>>>>

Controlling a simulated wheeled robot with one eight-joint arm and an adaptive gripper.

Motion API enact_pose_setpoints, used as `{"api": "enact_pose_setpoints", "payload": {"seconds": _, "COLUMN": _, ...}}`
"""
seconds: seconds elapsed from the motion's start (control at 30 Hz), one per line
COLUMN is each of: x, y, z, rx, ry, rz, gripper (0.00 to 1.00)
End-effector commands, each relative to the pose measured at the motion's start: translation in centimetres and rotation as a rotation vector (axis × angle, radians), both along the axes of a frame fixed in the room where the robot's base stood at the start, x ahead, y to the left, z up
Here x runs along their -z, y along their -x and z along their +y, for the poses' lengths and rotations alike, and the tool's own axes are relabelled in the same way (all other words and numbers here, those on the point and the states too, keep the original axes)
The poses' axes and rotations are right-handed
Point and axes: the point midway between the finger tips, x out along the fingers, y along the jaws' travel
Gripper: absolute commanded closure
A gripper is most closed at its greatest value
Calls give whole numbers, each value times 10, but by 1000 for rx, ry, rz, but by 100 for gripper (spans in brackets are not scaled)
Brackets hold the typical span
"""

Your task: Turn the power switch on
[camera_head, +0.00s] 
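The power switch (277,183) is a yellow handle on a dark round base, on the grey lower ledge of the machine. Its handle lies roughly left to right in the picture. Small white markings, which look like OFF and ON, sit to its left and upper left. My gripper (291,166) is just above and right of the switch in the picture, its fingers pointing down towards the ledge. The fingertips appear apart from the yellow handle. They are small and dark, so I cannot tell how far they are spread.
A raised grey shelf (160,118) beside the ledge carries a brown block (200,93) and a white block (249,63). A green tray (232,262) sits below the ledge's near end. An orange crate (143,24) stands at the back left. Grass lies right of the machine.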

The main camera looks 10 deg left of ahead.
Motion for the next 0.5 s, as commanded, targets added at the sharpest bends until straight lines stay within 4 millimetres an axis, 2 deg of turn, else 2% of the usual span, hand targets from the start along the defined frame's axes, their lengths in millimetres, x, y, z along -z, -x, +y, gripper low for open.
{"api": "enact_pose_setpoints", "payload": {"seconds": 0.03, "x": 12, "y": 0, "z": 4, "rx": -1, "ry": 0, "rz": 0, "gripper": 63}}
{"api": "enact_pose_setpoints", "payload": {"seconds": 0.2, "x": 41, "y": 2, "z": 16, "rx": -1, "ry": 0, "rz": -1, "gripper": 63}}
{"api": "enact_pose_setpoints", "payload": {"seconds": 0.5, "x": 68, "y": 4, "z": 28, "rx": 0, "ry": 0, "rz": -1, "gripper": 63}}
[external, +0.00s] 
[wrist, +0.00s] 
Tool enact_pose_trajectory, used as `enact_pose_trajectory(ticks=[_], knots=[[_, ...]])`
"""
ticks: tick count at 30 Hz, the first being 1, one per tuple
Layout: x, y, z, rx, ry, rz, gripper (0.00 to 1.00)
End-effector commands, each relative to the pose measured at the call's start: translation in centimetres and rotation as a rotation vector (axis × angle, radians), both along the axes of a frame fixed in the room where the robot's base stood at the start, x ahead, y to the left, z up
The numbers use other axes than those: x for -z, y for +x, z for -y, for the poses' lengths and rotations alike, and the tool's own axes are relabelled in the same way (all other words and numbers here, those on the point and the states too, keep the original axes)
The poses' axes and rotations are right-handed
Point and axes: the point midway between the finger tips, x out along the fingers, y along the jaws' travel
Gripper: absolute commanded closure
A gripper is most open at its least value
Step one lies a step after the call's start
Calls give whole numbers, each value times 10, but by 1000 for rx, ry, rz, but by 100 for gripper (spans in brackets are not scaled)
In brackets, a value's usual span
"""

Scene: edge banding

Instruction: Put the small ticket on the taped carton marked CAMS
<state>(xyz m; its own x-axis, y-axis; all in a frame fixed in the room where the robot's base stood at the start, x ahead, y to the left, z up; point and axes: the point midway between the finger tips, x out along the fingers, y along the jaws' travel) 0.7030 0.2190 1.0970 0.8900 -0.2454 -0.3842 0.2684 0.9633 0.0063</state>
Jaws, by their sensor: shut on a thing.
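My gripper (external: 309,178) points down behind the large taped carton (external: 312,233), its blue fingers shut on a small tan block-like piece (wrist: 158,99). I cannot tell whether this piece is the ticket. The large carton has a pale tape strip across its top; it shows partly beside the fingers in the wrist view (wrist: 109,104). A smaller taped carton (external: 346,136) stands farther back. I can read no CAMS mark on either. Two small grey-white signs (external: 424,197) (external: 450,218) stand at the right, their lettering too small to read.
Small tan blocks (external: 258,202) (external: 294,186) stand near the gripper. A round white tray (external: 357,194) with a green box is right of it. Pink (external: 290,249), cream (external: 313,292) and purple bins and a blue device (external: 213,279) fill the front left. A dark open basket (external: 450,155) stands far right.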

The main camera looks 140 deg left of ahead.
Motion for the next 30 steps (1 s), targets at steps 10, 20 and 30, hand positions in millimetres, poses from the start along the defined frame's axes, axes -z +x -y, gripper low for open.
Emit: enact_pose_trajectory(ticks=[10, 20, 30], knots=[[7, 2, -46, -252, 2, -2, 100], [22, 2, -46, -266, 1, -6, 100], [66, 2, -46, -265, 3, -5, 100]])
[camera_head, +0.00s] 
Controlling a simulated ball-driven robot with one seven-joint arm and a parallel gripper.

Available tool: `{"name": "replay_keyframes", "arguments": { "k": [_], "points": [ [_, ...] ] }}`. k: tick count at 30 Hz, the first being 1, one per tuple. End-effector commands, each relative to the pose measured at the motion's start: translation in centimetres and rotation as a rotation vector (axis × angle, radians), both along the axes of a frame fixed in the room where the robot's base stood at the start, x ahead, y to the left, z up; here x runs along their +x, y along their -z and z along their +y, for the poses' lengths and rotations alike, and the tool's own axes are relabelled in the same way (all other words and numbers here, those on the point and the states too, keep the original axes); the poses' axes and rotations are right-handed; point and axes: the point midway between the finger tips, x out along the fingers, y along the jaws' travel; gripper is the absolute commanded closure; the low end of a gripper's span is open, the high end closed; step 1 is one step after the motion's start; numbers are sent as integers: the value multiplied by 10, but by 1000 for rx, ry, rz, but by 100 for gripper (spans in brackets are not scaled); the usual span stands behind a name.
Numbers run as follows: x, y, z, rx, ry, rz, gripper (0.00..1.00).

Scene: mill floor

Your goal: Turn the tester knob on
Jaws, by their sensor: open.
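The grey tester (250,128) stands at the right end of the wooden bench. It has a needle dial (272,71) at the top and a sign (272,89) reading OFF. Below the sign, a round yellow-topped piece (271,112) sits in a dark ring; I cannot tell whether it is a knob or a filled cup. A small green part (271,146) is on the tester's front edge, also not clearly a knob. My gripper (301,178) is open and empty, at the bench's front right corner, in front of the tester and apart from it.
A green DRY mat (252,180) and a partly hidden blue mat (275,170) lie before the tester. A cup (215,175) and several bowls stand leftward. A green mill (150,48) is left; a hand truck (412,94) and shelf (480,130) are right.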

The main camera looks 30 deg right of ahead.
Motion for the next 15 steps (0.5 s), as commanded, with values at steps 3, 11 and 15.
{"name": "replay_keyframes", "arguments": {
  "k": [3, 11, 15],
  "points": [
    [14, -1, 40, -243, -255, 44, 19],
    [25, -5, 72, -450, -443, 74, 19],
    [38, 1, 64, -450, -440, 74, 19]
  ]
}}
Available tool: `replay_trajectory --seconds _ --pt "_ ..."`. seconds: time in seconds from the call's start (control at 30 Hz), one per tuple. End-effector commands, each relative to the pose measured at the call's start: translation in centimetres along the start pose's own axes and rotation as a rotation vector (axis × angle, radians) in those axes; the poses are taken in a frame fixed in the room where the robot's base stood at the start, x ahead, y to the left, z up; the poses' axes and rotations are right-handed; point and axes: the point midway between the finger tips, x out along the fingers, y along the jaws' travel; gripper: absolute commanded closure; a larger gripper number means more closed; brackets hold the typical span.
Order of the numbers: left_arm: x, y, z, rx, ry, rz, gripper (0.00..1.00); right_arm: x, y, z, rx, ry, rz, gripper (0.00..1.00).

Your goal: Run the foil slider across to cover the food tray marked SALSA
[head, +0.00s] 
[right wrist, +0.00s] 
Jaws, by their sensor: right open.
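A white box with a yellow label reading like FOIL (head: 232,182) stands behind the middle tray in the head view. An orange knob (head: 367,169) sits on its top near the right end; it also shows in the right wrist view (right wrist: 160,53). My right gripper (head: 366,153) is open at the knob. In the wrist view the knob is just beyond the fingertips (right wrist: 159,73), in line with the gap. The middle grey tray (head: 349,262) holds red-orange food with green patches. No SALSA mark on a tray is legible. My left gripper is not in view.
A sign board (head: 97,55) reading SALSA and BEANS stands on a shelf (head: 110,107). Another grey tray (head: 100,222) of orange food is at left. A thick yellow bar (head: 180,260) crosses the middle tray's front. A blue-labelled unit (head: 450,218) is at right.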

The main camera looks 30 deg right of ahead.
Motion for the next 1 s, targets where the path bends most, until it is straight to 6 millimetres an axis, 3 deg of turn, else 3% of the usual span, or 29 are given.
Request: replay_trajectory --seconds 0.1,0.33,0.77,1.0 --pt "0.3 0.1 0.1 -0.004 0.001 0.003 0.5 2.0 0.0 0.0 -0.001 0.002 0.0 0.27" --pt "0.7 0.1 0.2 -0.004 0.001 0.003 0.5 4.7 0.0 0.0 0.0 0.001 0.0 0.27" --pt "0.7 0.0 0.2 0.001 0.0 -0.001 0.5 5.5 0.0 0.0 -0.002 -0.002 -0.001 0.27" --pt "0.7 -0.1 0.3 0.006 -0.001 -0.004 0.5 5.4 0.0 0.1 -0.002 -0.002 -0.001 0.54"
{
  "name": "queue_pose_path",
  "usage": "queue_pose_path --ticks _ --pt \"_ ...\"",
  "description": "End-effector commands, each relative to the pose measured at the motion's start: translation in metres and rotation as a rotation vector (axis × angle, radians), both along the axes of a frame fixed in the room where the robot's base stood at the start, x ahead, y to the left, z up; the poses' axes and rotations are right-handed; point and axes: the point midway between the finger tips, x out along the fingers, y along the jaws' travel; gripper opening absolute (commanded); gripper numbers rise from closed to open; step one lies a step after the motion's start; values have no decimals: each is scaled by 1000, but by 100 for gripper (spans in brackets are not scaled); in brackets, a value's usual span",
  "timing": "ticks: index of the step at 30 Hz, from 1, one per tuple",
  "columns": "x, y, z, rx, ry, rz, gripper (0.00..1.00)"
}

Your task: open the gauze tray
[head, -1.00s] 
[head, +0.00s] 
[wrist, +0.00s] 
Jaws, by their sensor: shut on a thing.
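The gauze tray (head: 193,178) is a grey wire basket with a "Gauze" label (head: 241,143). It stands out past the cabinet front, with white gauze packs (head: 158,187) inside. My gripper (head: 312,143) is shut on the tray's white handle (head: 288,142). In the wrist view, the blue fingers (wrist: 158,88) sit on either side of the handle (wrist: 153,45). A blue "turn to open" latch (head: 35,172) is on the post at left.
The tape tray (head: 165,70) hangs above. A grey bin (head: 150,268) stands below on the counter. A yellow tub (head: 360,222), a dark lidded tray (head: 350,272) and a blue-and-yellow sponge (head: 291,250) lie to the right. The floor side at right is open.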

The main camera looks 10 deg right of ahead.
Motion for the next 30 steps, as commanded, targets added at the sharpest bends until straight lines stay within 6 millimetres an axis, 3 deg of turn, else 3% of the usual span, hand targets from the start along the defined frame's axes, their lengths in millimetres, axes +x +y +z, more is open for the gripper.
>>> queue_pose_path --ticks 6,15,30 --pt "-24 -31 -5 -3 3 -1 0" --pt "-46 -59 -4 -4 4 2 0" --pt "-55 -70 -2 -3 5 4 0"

<<<<

WORK TO COMPLETE ▸
Filter the records down to the lines that contain the string "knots", and copy those lines.

COMPLETE ANSWER ▸
Tool enact_pose_trajectory, used as `enact_pose_trajectory(ticks=[_], knots=[[_, ...]])`
Emit: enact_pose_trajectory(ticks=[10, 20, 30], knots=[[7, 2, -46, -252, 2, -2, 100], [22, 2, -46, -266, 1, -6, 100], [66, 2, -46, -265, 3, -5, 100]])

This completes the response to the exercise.